Heinrich Heine proclaimed that where words fail, music begins. Kafka, who confessed to a dearth of musical ability, might have amended the aphorism to say that where words fail, drawings riddle the blank page. In these drawings we see Kafka, unshackled from the cognitive cage of verbal meaning, remembering how to play.


Franz Kafka was a German-speaking Bohemian novelist and short-story writer. His work fuses elements of realism and the fantastic. It typically features isolated protagonists facing bizarre or surrealistic predicaments. Kafka is famous for his novels The Trial, in which a man is charged with a crime that is never named, and The Metamorphosis, in which the protagonist wakes to find himself transformed into an insect.
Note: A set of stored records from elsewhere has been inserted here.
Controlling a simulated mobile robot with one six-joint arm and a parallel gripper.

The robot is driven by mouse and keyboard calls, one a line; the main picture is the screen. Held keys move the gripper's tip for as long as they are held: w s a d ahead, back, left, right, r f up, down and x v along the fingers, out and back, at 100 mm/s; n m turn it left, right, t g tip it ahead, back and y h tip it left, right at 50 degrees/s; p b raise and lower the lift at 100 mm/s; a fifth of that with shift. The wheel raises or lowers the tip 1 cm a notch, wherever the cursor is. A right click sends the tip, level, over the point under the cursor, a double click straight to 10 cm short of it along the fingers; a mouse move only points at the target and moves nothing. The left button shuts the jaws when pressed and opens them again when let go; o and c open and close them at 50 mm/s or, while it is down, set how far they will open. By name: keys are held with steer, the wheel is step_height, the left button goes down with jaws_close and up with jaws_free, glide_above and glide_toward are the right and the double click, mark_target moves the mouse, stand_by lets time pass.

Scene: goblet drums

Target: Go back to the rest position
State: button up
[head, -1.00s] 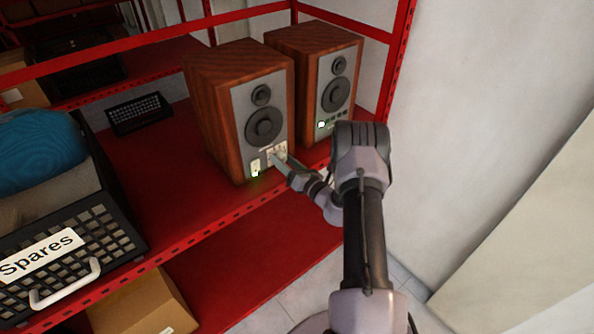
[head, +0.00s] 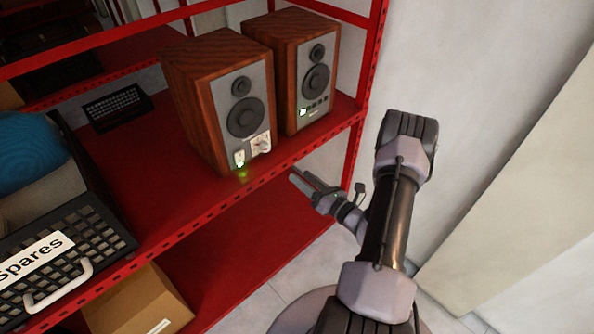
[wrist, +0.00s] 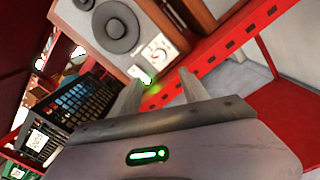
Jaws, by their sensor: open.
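My gripper (head: 297,176) is in front of the red shelf's edge, to the right of and below the near wooden speaker, apart from it. In the wrist view its two fingers (wrist: 162,95) stand apart with nothing between them. The near speaker (head: 222,100) has a grey front with two dark cones, a small white panel (head: 260,144) and a green-lit switch (head: 240,158) at its base. It also shows in the wrist view (wrist: 112,30). A second wooden speaker (head: 305,65) stands behind it to the right, with a small green light.
The red shelf (head: 160,180) has a perforated front edge and an upright post (head: 352,150) on the right. A black crate labelled "Spares" (head: 95,235) holds a blue item at left. A cardboard box (head: 140,300) is below. A white wall (head: 480,90) and open floor lie right.

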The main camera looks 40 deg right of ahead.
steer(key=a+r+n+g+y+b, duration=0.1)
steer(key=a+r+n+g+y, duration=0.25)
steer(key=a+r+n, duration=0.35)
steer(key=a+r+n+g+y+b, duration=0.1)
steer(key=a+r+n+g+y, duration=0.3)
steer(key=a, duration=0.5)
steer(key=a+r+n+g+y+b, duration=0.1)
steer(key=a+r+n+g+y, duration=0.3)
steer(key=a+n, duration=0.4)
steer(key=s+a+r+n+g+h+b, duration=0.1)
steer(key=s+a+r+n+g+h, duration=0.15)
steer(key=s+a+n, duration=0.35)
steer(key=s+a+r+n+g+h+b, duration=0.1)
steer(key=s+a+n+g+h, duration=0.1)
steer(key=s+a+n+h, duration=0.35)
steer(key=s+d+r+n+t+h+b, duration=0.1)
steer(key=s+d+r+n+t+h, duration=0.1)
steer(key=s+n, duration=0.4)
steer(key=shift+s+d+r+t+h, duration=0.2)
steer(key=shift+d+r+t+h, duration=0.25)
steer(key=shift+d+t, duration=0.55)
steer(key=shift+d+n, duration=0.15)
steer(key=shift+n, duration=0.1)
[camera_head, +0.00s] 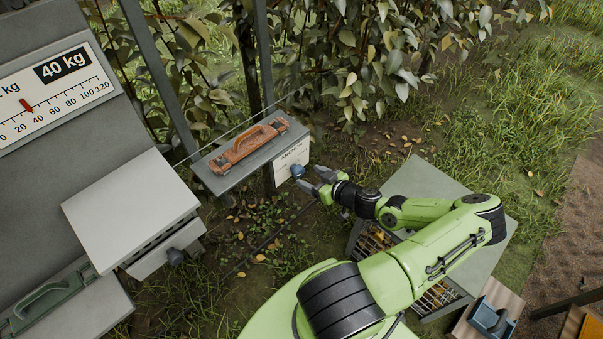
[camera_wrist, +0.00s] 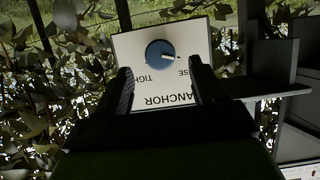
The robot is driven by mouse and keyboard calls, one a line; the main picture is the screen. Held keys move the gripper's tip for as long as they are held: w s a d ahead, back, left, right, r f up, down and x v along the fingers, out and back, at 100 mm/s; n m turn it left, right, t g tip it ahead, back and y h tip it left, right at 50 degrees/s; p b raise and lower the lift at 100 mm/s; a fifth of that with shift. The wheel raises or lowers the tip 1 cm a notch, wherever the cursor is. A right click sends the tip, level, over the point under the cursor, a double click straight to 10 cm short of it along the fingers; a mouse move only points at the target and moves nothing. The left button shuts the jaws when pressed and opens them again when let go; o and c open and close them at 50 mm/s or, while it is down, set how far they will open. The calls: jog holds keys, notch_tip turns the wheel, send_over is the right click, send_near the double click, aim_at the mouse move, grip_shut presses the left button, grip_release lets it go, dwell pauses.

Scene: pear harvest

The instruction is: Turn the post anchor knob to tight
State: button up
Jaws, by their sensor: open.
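The blue anchor knob (camera_head: 297,171) is on a white panel (camera_head: 291,158) fixed to the post under a small grey shelf. In the wrist view the knob (camera_wrist: 160,54) shows upside-down lettering around it, "ANCHOR", "TIGH…" at the left and "…SE" at the right. Its white pointer mark points right, toward the "…SE" side. My gripper (camera_head: 311,178) is open just in front of the knob. In the wrist view its two fingers stand left and right of the knob, apart from it, with nothing held. Part of the lettering is hidden behind the fingers.
The grey shelf (camera_head: 217,179) bears an orange-brown handled tool (camera_head: 247,147). Leafy branches hang behind.

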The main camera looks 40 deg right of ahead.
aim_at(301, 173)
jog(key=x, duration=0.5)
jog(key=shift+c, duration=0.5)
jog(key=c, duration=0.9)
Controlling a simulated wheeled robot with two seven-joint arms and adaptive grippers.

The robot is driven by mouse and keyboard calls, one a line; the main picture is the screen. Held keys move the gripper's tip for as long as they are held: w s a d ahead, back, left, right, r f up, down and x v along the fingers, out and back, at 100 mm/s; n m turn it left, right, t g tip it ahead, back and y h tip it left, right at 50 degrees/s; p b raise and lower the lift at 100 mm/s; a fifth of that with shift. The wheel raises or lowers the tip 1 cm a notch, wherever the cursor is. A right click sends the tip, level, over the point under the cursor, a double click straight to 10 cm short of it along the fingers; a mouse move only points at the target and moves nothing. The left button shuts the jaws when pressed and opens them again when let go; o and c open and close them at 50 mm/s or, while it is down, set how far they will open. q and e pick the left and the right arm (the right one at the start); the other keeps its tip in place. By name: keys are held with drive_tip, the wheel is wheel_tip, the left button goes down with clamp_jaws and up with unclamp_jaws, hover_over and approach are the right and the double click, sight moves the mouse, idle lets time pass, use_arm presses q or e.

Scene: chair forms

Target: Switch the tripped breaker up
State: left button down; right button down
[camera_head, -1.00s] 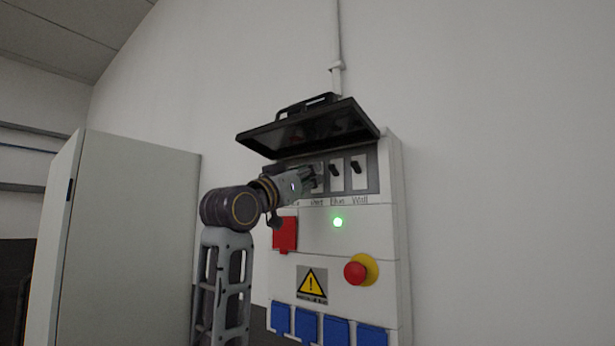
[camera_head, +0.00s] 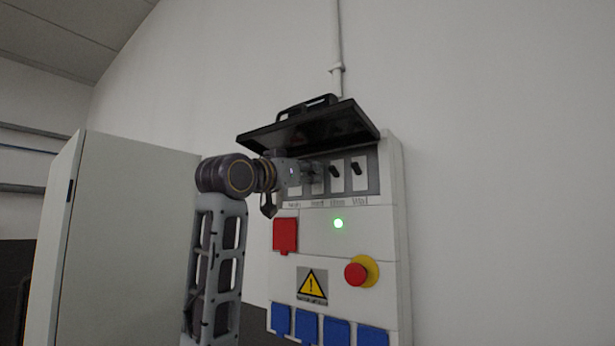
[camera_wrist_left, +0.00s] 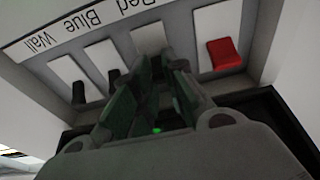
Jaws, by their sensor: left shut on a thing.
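The grey breaker panel (camera_head: 372,185) is on the white wall box, under a raised dark cover (camera_head: 310,130). In the head view, two black switches, Blue (camera_head: 334,170) and Wall (camera_head: 357,168), stand in the up position; they also show in the left wrist view as Blue (camera_wrist_left: 113,76) and Wall (camera_wrist_left: 78,93). My right gripper is not in view.
The raised cover hangs just above my left gripper. Below are a green lamp (camera_head: 338,223), a red socket cover (camera_head: 285,235), a red stop button (camera_head: 356,273) and several blue sockets (camera_head: 336,330). A grey cabinet (camera_head: 120,230) stands left. Wall space right is clear.

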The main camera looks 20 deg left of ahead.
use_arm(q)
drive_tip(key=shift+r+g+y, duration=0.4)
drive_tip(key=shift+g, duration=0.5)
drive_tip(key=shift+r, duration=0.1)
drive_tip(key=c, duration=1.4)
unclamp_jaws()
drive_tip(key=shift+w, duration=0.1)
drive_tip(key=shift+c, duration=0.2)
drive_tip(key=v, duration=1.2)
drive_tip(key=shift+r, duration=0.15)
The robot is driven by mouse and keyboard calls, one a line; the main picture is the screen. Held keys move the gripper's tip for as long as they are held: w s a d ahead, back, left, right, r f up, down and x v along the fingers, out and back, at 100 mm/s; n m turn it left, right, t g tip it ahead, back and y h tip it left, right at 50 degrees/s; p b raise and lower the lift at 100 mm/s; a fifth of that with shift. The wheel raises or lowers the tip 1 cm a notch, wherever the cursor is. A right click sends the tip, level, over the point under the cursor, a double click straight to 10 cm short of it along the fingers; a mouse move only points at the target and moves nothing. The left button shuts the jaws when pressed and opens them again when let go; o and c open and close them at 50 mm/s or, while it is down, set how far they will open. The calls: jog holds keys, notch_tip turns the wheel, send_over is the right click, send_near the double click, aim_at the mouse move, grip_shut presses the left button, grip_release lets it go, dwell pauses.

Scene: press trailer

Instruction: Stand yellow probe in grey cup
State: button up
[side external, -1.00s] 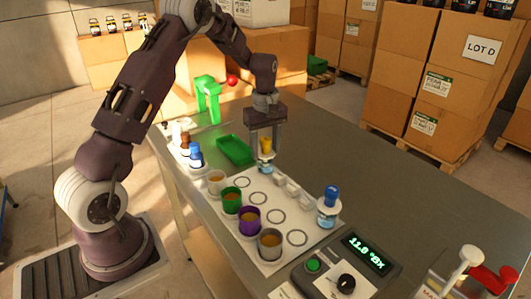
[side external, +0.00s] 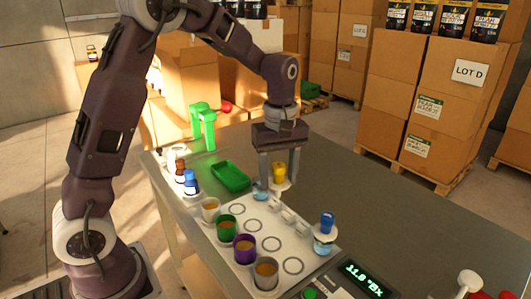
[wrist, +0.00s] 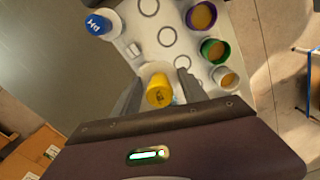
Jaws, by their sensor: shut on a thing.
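The yellow probe (side external: 279,171) is held between the fingers of my gripper (side external: 279,181). A pale disc shows under its yellow cap, and its lower end is hard to make out. In the wrist view the yellow cap (wrist: 159,90) sits between the two fingers. The grey cup (side external: 265,275) is at the near end of the row of cups and holds brown liquid. It stands apart from my gripper, nearer the camera, and is out of the wrist view. A clear bluish jar (side external: 260,191) stands just left of the probe.
White (side external: 210,210), green (side external: 227,231) and purple (side external: 244,250) cups of brown liquid line the white board beside empty ringed spots. A blue-capped bottle (side external: 325,228) stands at the board's right. A green tray (side external: 231,177) lies behind. The table on the right is bare.

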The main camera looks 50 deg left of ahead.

The term Kafkaesque has entered English to describe situations like those found in his writing. Published posthumously as a novel Amerika (originally began as a short story) incorporates many details of the experiences of his relatives who had emigrated to the United States. In his first year at university, Kafka discovered a talent for drawing. But he discovered, to his surprise, a not insignificant talent for drawing, and he began filling the margins of his notebooks with doodles -among the files of Kafka’s estate is a black notebook that Kafka filled with sketches. Why did Kafka abandon drawing and choose literature instead? It is possible that the answer to this is hinted at in something he said to his friend Gustav Janouch, quoted in the book Conversations with Kafka (Derek Verschoyle Limited, 1953): “I should so like to be able to draw. As a matter of fact, I am always trying to. But nothing comes of it. My drawings are purely personal picture writing, whose meaning even I cannot discover after a time.”